[Part of a data file]
====

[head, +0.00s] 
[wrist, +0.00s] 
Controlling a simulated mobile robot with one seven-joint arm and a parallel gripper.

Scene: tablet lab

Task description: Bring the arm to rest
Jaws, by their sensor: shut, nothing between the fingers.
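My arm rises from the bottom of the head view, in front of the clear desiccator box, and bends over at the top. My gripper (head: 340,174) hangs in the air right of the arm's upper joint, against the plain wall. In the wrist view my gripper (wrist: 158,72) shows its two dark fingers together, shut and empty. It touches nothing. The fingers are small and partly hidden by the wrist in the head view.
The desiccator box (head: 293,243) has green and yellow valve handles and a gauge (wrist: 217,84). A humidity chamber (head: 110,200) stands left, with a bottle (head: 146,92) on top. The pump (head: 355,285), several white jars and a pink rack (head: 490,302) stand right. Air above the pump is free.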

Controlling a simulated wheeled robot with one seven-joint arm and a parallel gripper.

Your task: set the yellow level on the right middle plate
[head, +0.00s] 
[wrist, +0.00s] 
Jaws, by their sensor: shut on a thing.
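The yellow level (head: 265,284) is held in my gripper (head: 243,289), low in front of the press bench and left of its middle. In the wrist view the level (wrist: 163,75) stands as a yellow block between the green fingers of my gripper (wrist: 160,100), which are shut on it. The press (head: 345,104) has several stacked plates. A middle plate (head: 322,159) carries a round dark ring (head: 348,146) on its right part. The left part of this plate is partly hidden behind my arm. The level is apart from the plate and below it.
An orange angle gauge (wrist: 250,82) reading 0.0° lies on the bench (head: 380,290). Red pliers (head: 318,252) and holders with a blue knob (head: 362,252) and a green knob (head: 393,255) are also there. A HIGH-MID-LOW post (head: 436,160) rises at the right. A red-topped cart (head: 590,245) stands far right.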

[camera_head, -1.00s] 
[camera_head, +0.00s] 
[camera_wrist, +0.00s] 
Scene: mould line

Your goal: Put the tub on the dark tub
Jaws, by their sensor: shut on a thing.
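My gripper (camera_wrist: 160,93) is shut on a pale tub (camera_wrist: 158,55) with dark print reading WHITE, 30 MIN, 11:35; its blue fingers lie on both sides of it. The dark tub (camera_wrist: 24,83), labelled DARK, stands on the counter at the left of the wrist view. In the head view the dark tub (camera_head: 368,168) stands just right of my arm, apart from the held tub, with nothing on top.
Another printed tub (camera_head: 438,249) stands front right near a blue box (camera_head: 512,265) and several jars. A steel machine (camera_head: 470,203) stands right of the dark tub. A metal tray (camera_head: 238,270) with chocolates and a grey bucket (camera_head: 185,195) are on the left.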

====

* **Problem details**: Look through the material above. Copy each line where the word "simulated" appears.

* **Reply**:
Controlling a simulated mobile robot with one seven-joint arm and a parallel gripper.
Controlling a simulated wheeled robot with one seven-joint arm and a parallel gripper.

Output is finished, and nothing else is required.